## [What you should do]
Give the material again in full, matching it exactly.

## [Dataset section]
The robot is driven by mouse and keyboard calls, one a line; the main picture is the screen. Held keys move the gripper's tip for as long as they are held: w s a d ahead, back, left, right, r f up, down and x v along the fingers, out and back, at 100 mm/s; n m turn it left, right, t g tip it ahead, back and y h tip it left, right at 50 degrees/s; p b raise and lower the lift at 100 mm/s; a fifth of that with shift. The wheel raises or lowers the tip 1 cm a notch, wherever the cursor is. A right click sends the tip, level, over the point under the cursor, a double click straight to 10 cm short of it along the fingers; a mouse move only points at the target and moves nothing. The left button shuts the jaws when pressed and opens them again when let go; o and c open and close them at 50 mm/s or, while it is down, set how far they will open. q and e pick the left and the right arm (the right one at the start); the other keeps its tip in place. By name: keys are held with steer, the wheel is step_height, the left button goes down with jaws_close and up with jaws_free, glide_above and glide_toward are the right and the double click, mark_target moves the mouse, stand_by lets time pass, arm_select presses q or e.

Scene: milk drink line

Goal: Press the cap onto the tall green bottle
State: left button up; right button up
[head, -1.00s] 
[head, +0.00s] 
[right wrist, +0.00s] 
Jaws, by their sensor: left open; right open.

## [Solution to this exercise]
The robot is driven by mouse and keyboard calls, one a line; the main picture is the screen. Held keys move the gripper's tip for as long as they are held: w s a d ahead, back, left, right, r f up, down and x v along the fingers, out and back, at 100 mm/s; n m turn it left, right, t g tip it ahead, back and y h tip it left, right at 50 degrees/s; p b raise and lower the lift at 100 mm/s; a fifth of that with shift. The wheel raises or lowers the tip 1 cm a notch, wherever the cursor is. A right click sends the tip, level, over the point under the cursor, a double click straight to 10 cm short of it along the fingers; a mouse move only points at the target and moves nothing. The left button shuts the jaws when pressed and opens them again when let go; o and c open and close them at 50 mm/s or, while it is down, set how far they will open. q and e pick the left and the right arm (the right one at the start); the other keeps its tip in place. By name: keys are held with steer, the wheel is step_height, the left button goes down with jaws_close and up with jaws_free, glide_above and glide_toward are the right and the double click, mark_target moves the mouse, stand_by lets time pass, arm_select presses q or e.

Scene: milk drink line

Goal: Press the cap onto the tall green bottle
State: left button up; right button up
[head, -1.00s] 
[head, +0.00s] 
[right wrist, +0.00s] 
Jaws, by their sensor: left open; right open.

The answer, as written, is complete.